Ancora prendiamo in esame uno scatto [3] dalla serie “Urban self-portrait(2010-2012)” di Anna di Prospero, una tra le più quotate fotografe italiane del momento. La fotografa romana, classe 1987, profondamente influenzata dalla fotografia amatoriale odierna, accosta in questa serie le forme del suo corpo con le forme del paesaggio urbano, mimetizzandosi, fondendosi in un’unica creatura con l’ambiente stesso.

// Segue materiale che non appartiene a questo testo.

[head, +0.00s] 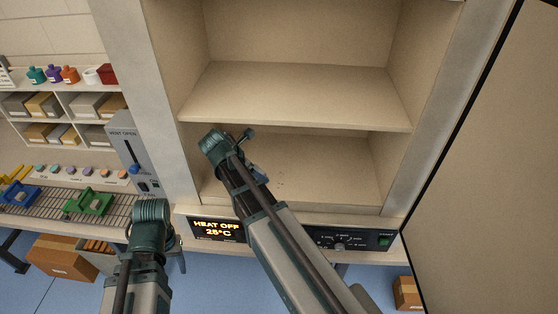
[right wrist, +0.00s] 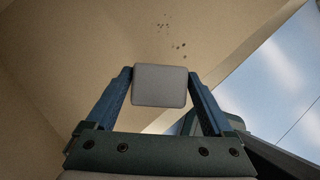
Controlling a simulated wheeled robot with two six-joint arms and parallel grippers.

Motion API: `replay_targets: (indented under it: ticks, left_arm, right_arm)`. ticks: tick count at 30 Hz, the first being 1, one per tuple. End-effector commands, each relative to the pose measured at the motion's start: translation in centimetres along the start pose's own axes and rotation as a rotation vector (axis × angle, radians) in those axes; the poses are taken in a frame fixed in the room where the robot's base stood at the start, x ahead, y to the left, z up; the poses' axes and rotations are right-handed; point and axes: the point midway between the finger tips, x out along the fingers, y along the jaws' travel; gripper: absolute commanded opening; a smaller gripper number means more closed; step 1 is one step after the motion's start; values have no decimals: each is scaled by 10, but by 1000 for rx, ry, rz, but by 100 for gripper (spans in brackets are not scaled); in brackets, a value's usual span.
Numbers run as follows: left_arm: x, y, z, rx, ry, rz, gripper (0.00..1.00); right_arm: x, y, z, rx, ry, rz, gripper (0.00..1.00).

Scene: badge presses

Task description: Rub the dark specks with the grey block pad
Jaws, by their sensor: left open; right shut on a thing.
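The dark specks (right wrist: 180,46) are a loose scatter on a beige surface in the right wrist view, just beyond the pad. In the head view faint specks (head: 280,185) show on the floor of the cabinet's lower compartment. My right gripper (right wrist: 160,74) is shut on the grey block pad (right wrist: 160,90), held between its blue fingers. I cannot tell whether the pad touches the surface. In the head view my right arm reaches into the cabinet front and the pad is hidden. My left gripper (head: 178,250) is open, low in front of the bench, partly hidden by its wrist.
The open cabinet has a middle shelf (head: 300,92) above the lower compartment and a panel reading "HEAT OFF 25°C" (head: 216,229) below. A large door (head: 490,170) stands at the right. A rack with a green press (head: 88,203) and blue press (head: 22,194) is at the left.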

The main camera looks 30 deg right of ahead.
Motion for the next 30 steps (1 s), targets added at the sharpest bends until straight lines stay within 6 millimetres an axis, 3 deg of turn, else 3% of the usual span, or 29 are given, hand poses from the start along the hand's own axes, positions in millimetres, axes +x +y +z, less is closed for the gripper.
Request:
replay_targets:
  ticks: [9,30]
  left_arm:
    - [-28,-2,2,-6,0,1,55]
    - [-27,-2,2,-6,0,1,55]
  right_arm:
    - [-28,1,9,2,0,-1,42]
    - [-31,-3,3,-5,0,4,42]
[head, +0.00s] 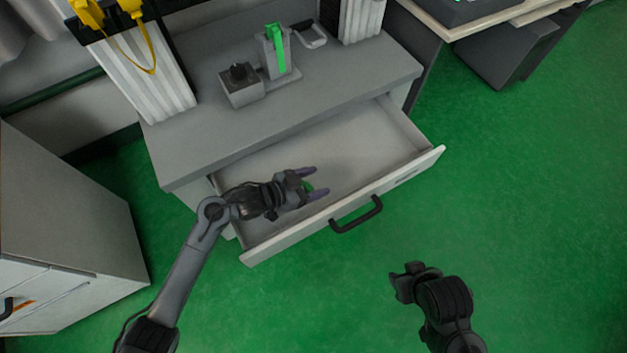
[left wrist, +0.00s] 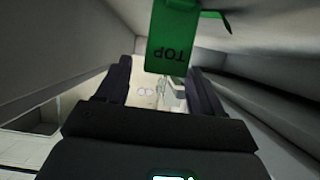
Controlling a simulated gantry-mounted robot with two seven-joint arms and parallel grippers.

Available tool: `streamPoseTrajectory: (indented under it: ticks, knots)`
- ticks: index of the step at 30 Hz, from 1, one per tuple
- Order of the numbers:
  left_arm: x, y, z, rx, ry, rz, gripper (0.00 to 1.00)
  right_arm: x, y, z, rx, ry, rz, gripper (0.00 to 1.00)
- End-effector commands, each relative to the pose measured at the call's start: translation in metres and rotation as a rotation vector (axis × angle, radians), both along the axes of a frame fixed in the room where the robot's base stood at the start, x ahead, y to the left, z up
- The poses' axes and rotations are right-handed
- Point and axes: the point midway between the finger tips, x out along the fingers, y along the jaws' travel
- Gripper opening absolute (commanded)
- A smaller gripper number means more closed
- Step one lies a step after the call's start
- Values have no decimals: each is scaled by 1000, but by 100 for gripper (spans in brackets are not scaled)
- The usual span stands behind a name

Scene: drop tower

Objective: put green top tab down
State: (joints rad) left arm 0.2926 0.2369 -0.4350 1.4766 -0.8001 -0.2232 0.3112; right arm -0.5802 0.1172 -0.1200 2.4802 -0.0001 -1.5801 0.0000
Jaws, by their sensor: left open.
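The green top tab (left wrist: 172,40) shows in the left wrist view with the word TOP on it, upside down. A small part of the green tab (head: 308,186) shows in the head view, inside the open drawer (head: 360,145). My left gripper (head: 318,183) is inside the drawer, its two fingers apart with the tab between or just beyond them. The fingers (left wrist: 160,85) also show apart in the left wrist view. I cannot tell whether the tab rests on the drawer floor. My right gripper (head: 408,280) is over the green floor, away from the drawer; its fingers are unclear.
On the cabinet top (head: 190,150) stand a grey box with a black knob (head: 240,85) and a grey stand holding a green strip (head: 276,48). The drawer front has a black handle (head: 357,214). A grey cabinet (head: 65,230) stands at left. The right floor is clear.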

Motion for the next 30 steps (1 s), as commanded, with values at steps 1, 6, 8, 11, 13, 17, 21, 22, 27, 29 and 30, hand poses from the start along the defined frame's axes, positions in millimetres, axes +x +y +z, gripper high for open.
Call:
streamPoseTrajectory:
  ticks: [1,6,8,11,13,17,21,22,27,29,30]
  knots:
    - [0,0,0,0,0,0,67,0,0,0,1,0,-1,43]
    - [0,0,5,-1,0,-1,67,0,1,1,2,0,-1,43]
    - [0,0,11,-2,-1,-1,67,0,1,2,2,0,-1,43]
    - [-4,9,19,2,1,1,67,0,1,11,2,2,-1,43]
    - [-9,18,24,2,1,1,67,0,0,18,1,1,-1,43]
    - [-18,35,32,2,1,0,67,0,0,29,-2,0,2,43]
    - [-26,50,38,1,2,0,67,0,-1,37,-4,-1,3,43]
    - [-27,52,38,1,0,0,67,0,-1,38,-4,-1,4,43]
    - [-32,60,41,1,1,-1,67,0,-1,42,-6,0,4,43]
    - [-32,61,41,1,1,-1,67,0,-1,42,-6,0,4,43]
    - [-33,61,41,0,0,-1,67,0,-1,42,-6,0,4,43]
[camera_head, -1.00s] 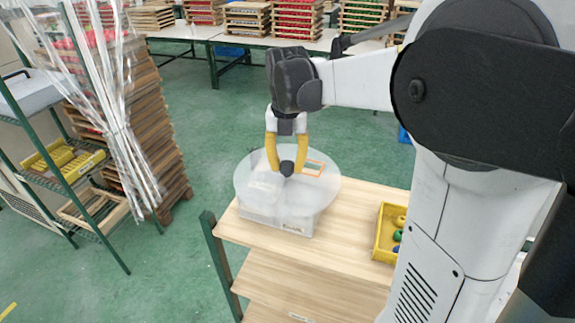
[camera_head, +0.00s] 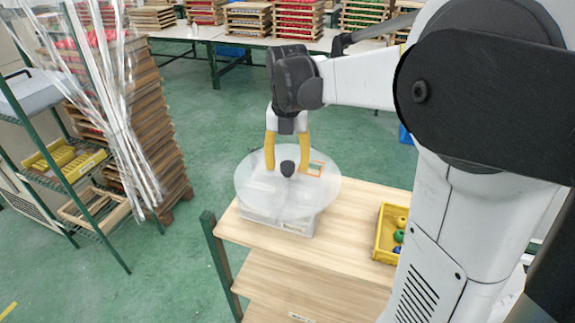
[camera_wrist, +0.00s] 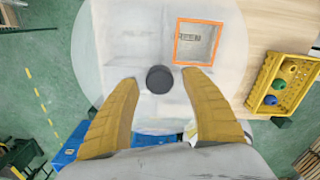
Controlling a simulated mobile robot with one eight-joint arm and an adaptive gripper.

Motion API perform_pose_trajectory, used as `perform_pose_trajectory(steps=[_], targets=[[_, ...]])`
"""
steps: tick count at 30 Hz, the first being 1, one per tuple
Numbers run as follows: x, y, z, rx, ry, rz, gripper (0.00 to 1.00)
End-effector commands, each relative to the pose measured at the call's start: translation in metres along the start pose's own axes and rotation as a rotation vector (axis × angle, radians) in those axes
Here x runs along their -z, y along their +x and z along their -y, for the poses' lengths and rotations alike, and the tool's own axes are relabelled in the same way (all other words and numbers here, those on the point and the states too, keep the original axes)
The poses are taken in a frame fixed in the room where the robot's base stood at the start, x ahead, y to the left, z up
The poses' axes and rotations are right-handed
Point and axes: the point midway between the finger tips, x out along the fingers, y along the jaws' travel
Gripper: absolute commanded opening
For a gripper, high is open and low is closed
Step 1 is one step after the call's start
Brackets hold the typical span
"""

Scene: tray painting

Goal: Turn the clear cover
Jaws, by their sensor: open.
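The clear cover (camera_head: 255,186) is a round, see-through disc with a dark knob (camera_head: 288,168) at its middle. It lies on a pale box (camera_head: 290,226) on the wooden table. An orange square outline (camera_head: 317,168) shows on the cover, right of the knob; in the wrist view the orange square (camera_wrist: 198,66) is at the upper right of the knob (camera_wrist: 159,79). My gripper (camera_head: 287,168) points down over the cover with its yellow fingers apart on either side of the knob. In the wrist view both fingertips (camera_wrist: 161,76) stand clear of the knob.
A yellow crate (camera_head: 378,249) with coloured pieces stands on the table (camera_head: 345,215) to the right. A green-framed shelf (camera_head: 100,215) and stacked wooden trays (camera_head: 165,150) stand at the left, with hanging clear strips. Green floor is free behind the table.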

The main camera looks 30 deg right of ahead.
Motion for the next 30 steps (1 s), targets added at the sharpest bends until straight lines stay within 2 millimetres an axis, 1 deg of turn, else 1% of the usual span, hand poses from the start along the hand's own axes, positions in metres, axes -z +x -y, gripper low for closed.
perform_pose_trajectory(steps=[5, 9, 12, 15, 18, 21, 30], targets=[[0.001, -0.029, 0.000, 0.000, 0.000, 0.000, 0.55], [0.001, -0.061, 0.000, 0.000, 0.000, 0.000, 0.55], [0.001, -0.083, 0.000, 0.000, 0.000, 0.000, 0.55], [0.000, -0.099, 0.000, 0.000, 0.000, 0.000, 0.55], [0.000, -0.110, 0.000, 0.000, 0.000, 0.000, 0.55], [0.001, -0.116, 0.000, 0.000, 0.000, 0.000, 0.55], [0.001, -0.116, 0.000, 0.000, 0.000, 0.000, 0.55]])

In tutta la storia della fotografia ad ogni modo l’espediente stilistico e concettuale dell’autoritratto è ricorrente. Senza la pretesa di una retrospettiva esaustiva, prendiamo come esempio l’opera dell’americana Francesca Woodman, nata nel 1958, che usava l’autorappresentazione come mezzo per esprimere la sua intima sofferenza per la vita. In questa immagine [4] del 1978 l’artista americana si rappresenta come una creatura demoniaca, un fantasma, simbolo di un male di vivere che la porterà al suicidio nel 1981, a soli 22 anni di età. Ancora [5]: Dieter Appelt, nato nel 1935, si interroga in questo autoritratto sul rapporto tra realtà e rappresentazione: il riflesso del suo volto nello specchio è la sua speculare
riproduzione? Il vetro appannato che offusca l’immagine riflessa la risposta.